Because of the way the canals were built, we literally sailed over the land and roads at certain points, a surreal experience. Passengers could hop out and walk on the side paths that run parallel to the canal (where the horses used to pull).
We stopped at a schoolhouse that was built before the Mayflower ever set sail. My son took to sitting on deck with his life jacket on, feeding the swans that floated by and gazing at the slowly changing scenery. I finished reading Homer’s Iliad.
As we approached Birmingham, the idyllic scenery seemed to fade away. It began to feel less like the English countryside and more like we were sailing through people’s backyards—probably because we were sailing through people’s backyards. Also, for an interminable stretch, every inch of a wall on the side seemed to be covered in graffiti.
While not far away from our boat, people slept in homes with beds, we were mooring on the side and turning out the light in the cold night. It gave the strange feeling that we were vagabonds pitching tents on the street.

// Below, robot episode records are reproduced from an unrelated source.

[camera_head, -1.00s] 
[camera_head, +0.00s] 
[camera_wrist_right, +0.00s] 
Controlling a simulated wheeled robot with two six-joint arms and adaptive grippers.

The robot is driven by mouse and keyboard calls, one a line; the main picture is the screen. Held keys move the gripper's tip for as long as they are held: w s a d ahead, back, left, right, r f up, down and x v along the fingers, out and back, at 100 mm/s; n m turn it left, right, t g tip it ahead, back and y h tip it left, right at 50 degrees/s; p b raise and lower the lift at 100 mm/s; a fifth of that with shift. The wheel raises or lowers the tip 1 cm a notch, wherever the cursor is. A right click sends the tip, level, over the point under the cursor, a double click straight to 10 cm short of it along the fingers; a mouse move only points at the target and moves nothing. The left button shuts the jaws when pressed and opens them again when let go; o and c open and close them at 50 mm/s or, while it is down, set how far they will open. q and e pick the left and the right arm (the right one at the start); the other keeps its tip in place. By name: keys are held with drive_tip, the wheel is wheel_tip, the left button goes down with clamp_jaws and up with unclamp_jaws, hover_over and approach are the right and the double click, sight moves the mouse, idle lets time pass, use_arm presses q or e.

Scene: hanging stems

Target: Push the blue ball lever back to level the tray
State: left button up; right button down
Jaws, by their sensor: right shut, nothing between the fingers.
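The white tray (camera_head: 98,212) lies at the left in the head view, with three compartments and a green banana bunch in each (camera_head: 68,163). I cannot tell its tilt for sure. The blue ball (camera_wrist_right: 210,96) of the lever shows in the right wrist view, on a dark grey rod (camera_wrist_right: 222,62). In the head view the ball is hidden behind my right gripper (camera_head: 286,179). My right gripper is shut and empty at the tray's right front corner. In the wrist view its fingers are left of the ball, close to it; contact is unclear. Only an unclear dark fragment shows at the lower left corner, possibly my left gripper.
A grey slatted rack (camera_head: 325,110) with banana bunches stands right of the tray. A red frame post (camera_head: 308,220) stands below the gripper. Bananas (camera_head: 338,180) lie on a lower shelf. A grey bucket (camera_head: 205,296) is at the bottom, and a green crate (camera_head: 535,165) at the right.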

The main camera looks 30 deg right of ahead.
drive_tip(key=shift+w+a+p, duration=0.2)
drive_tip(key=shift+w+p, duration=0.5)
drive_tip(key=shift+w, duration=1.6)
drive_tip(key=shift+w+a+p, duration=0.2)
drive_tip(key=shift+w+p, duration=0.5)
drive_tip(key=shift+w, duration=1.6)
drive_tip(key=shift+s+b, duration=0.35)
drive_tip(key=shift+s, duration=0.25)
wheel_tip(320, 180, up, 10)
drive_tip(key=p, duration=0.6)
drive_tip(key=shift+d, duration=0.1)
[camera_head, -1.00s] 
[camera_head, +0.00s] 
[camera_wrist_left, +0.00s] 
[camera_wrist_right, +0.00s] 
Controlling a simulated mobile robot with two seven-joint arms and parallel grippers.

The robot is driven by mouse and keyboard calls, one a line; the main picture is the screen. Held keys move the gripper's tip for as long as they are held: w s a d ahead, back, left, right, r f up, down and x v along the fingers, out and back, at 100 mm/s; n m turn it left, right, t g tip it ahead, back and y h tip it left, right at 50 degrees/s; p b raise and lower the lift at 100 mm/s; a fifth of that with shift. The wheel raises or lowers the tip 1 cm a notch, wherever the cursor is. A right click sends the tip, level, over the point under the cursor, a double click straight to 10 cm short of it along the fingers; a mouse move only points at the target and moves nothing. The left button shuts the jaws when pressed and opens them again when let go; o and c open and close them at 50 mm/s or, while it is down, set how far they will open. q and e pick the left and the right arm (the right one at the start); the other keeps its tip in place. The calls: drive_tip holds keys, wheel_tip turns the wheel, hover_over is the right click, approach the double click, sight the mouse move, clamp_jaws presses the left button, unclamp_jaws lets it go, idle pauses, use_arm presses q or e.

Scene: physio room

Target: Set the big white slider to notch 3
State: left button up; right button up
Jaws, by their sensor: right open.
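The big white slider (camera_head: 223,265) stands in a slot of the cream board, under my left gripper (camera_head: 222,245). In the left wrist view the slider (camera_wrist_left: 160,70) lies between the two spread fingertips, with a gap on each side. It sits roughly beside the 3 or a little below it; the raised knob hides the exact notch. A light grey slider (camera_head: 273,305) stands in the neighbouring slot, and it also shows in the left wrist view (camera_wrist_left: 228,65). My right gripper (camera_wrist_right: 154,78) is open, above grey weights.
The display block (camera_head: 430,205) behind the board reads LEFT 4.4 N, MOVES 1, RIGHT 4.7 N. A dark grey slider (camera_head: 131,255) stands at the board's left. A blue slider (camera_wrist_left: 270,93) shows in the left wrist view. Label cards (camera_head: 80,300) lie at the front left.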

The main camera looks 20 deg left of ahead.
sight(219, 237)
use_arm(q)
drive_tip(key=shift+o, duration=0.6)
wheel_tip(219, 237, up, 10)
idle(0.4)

The veins of a great empire
These stranger urban canal moments were precious though. Consider that the canals are deeply intertwined within England. The British Empire of the 19th century left a deep impression on the world, powered by the technological might of the Industrial Revolution, the ideals of Victorian England, and cultural giants like Charles Dickens. It was the largest empire in known history, covering one-fifth of the world. “The sun never sets on the British Empire,” the saying went.
The railroad only began to make a serious entrance in the late 19th century. The main mode of industrial transportation in England during this influential era was canals. Nearly 200 years later, canals haven’t gone anywhere. Like some parallel world stuck in the 19th century, they continue to exist alongside modern England.
The same ingenious lock technology from the 19th century is still there for you to use as well. You ride your boat into a narrow chamber, push a giant lever to close your boat in, and then raise another to let the water from the next level raise your boat. Zero air pollution!
As railroads and trucks came along, the days of the canals eventually came to an end. The extensive system went into disrepair and the canals were filled with garbage. Then, beginning around 1949 and increasing through the present, a steady recovery of the canals as a leisure activity has taken place.
The great value placed on the canals today became apparent once we actually arrived in Birmingham, where shops, restaurants, and attractions lined the canal and gave the feeling of a British Venice. We took the kids to the National Sea Life Centre, which was more children-friendly and entertaining than any aquarium that I have ever been to in the United States. At night, my in-laws watched the kids while my wife and I strolled along the canal to Symphony Hall, Birmingham, where we saw the London Philharmonic Orchestra perform Beethoven and Schubert works. Afterward, we discovered Birmingham’s bustling nightlife. We crossed a picturesque bridge over the canal to a French café for dessert.
The canal was just a short walk from downtown Birmingham as well. While Birmingham is not considered architecturally exceptional among European cities, my sheltered American eyes were nonetheless dazzled by the beautifully ornate architecture and the way it was grandly incorporated into the city planning—feeling at times epic.
In one area, we visited the Birmingham Central Library and the Birmingham Museum of Art. These buildings sit on the circumference of a plaza among a mixture of buildings with modern and classic architecture. A small but richly ornate structure, like a mini cathedral with a fountain sits in the center of a large circular plaza. At one end, the circle opens and seems to pour into the city. As wide as streets in America, there were wide brick-paved walkways lined with shops.
I couldn’t help but think of the crowds tightly squeezed on sidewalks in SoHo back in New York City where the lack of city planning precludes the exaltation of the truly great architecture that America still has left.
If canals are the veins of England, then Birmingham is quite possibly the heart.